Must-Ask Questions: IRA Contributions
An employer-sponsored retirement plan isn't your only way to save for the future. Indeed, if your employer offers a plan—and a match—you'll want to aim to contribute at least enough to earn the full amount. But the next best place to save—especially if you don't have a retirement plan at work—may be an individual retirement account (IRA).
"The ability to defer taxes and invest for potential growth are some of the reasons to consider an IRA. And if you opt for a Roth IRA, another benefit is the ability to make tax-free withdrawals in retirement," says Rob Williams, head of financial planning and wealth management research at the Schwab Center for Financial Research. "But before you open one, it's important to understand the rules and how each type of IRA differs."
Here are eight must-ask questions about IRA contributions—who's eligible, how much, pre-tax versus after-tax, and more. However, we recommend you consult with a tax advisor about your personal circumstances.
Read the rest of this series:
- What is an IRA?
- Is an IRA Right for You?
- IRA Taxes: Rules to Know & Understand
- Roth vs. Traditional IRAs: Which is Right for You?

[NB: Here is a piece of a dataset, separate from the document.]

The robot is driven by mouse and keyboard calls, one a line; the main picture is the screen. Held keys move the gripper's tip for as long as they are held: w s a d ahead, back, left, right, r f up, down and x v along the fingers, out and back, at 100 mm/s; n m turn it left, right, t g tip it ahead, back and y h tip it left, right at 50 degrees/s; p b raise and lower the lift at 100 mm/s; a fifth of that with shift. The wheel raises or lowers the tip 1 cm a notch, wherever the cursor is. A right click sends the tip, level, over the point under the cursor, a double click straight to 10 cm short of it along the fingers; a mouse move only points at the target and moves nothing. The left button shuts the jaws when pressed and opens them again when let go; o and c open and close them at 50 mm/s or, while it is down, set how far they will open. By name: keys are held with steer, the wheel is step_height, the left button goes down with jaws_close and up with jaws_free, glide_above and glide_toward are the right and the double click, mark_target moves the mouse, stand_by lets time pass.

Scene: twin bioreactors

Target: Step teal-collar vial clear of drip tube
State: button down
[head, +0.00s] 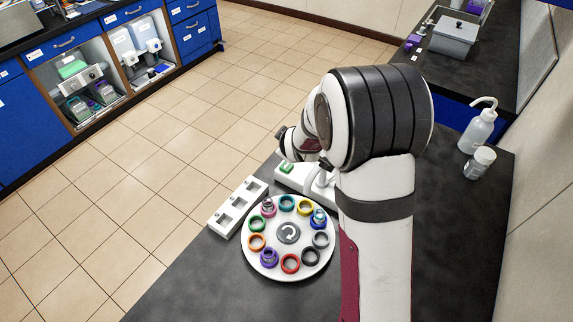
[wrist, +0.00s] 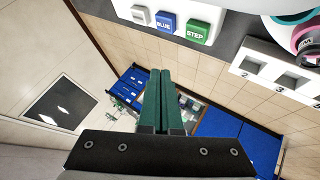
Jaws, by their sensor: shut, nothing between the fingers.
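The white round carousel (head: 255,268) carries a ring of coloured collars, with a curved arrow at its hub. The teal collar (head: 287,202) is on its far side, near the button box; I cannot tell whether a vial stands in it. My gripper (wrist: 160,72) is shut and empty, its green fingers together in the wrist view. The green STEP button (wrist: 198,32) is up and to the right of the fingertips, apart from them; it also shows in the head view (head: 286,168). The drip tube is not clearly made out; my arm covers part of that area.
A blue button (wrist: 166,22) and a pale button (wrist: 140,14) sit beside STEP. A white rack with numbered square slots (head: 238,206) stands left of the carousel. A wash bottle (head: 476,132) and a jar (head: 480,163) stand at the right. The floor lies beyond the bench edge.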

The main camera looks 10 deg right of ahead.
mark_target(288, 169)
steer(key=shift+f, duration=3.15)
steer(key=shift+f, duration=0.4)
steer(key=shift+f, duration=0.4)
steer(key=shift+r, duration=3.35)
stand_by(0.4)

1. Who can contribute to an IRA?
Anyone with earned income (e.g., salary, wages, or tips from a job or self-employment) can contribute to a traditional IRA. Additionally, to contribute to a Roth IRA, your income must fall below a certain limit, but there are no age restrictions.
2. How much can I contribute to an IRA each year?

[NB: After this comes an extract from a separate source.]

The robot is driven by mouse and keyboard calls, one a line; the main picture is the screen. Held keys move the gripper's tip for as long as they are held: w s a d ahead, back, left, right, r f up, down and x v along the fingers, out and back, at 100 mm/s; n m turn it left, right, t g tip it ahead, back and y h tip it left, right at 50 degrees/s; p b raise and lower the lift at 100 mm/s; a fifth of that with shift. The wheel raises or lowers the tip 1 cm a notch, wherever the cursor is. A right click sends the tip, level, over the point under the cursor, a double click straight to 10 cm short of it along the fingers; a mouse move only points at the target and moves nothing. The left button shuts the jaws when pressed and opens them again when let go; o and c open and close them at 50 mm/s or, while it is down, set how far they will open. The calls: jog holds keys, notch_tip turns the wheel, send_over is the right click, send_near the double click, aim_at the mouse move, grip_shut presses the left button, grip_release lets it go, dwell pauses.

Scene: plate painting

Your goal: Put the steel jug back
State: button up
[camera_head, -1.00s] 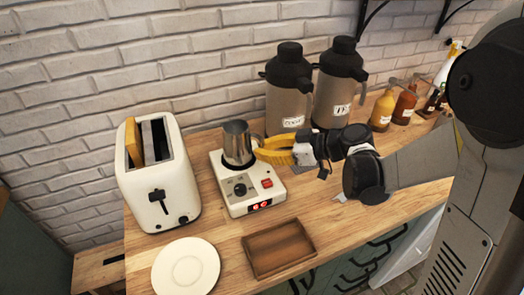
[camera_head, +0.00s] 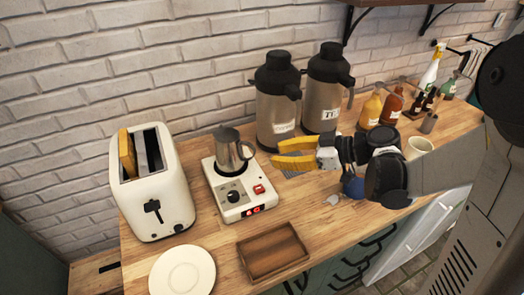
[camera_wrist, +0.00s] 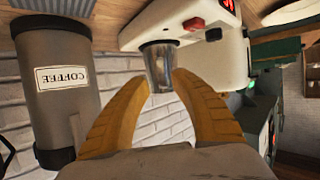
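The steel jug (camera_head: 230,151) stands upright on the white hot plate (camera_head: 238,196), its handle toward the right. My gripper (camera_head: 277,154) is to the right of the jug, apart from its handle. Its yellow fingers are spread open with nothing between them. In the wrist view, which is upside down, the jug (camera_wrist: 160,64) shows beyond the open fingertips (camera_wrist: 158,82), under the hot plate (camera_wrist: 180,24).
A toaster (camera_head: 172,196) with bread stands left of the hot plate. A coffee flask (camera_head: 274,112) and a tea flask (camera_head: 322,95) stand behind my gripper. A white plate (camera_head: 182,272) and a wooden tray (camera_head: 272,252) lie in front. A cup (camera_head: 418,146) and bottles are at the right.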

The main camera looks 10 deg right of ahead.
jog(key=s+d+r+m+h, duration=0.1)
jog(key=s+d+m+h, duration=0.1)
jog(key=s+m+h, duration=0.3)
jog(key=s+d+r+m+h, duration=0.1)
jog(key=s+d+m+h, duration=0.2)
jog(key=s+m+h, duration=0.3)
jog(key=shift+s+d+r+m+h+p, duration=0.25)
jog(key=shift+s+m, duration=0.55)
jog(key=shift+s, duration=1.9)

For 2026, the annual maximum IRA contribution is $7,500 if you're under 50, or $8,600 if you're 50 or older due to the additional $1,100 catch-up contribution. The maximum contribution for 2025 is $7,000 for those under 50, or $8,000 for those 50 or older.
Keep in mind, your annual IRA contributions can't exceed your income for the year. And for the Roth IRA, if your income goes over the IRS threshold, your contributions will be phased out. And you can contribute to multiple IRAs in the same year (for example, a traditional IRA and a Roth IRA), but your combined contributions can't exceed the annual maximum. Speak with your tax advisor to determine the best approach in your situation.

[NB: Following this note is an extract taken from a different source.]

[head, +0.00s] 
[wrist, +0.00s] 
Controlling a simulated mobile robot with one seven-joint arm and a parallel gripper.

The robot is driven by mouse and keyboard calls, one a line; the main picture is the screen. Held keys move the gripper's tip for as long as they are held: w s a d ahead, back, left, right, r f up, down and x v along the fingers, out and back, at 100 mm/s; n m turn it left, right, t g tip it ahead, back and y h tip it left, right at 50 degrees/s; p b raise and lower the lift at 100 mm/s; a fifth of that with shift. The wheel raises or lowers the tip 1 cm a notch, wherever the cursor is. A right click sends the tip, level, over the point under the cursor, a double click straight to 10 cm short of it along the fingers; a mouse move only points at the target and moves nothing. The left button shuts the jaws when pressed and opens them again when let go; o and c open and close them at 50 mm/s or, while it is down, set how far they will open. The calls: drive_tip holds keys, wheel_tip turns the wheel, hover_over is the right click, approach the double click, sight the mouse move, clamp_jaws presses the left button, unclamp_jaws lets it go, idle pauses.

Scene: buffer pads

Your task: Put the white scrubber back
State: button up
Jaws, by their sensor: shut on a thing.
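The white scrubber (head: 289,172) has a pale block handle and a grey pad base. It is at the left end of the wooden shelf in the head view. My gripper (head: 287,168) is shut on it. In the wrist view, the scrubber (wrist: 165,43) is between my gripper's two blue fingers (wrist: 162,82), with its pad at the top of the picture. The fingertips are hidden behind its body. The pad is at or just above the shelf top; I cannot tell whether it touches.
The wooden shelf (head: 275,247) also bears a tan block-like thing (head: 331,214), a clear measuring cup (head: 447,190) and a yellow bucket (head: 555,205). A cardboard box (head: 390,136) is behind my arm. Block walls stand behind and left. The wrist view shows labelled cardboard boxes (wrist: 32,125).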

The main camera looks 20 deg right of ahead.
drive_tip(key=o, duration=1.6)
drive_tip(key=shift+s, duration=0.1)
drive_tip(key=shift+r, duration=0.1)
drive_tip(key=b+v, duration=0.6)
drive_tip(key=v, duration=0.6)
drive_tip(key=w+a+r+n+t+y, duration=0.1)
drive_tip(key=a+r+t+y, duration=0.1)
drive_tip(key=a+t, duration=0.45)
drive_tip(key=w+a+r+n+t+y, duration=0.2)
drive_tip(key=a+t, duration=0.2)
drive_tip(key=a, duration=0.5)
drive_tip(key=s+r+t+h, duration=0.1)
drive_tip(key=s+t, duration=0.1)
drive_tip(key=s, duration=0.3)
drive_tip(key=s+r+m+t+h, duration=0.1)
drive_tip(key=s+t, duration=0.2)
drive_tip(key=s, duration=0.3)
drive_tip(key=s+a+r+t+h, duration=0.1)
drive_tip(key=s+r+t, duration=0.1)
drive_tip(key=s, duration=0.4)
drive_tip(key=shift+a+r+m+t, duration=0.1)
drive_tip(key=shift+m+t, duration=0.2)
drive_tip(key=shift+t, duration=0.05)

Note: As a reminder, you still have until Tax Day (April 15, 2026) to make your 2025 IRA contribution, if you haven't done so already. But if you do so, make sure to instruct your IRA custodian to apply the contribution to the current tax year by, for example, writing the contribution year on the check, otherwise they may think it's for 2026.
3. What's the difference between pre-tax and after-tax IRA contributions?
Pre-tax IRA contributions are generally tax-deductible and allow you to delay taxes until you withdraw money from your account. After-tax contributions are made with income you've already paid taxes on and there's no up-front tax break. You can also contribute pre-tax or after-tax dollars to a traditional IRA,1 but Roth IRA contributions can only be made with after-tax dollars.
4. Are my contributions tax deductible?
Contributions to traditional IRAs are generally tax-deductible if you're not covered by an employer retirement plan. But if you or your spouse have a 401(k) or other employer retirement plan in addition to a traditional IRA, you'll also need to meet certain income limits, otherwise the deduction can be phased out. Contributions to Roth IRAs aren't tax-deductible because they're always made with after-tax dollars.
5. Can I contribute to an IRA that I inherited?
If you inherit an IRA from your spouse, you can treat it as your own and make contributions to the account. But if you inherit it from someone other than your spouse, you can't make additional contributions. Certain rules also apply when it comes to taking money out, including when you're required to start withdrawing funds and how long you have before you need to empty the account. The rules can be complicated, so consider working with a tax advisor to avoid costly mistakes.
6. Can I contribute to an IRA once I've retired?
In most cases, you must have earned income to contribute to an IRA. So, if you're completely retired and not earning wages or a salary, you won't be eligible. (Passive income from interest, dividends, a pension, or capital gains are not included in "earned income" and don't affect your eligibility.) One exception, however, is a spousal IRA, which allows a non-working spouse to contribute to an IRA as long as the other spouse is still working and the couple files a joint return. You may be able to claim a deduction for spousal IRA contributions, but keep in mind that the deduction may phase out if your joint income goes over the IRS threshold.
7. What happens if I contribute too much to my IRA?
Contributing more than the annual IRA contribution limits allow can trigger a 6% penalty. In most cases, you can remove the extra funds, but you may still owe a penalty. If you overcontribute to a traditional IRA, you may also owe additional taxes on your withdrawals. For the best outcome, consider talking to a tax advisor about your specific situation.
8. How will my contributions be invested in my IRA?
Most IRAs offer a wide selection of investment choices, such as individual stocks, bonds, mutual funds, ETFs, and certificates of deposit (CDs). If you're not comfortable building your own diversified portfolio based on your goals and risk tolerance, consider using a portfolio tool to help you with choices or work with an advisor to discuss your options.
1 If you make after-tax contributions to a traditional IRA, you must also file Form 8606 (Nondeductible IRAs) with the IRS.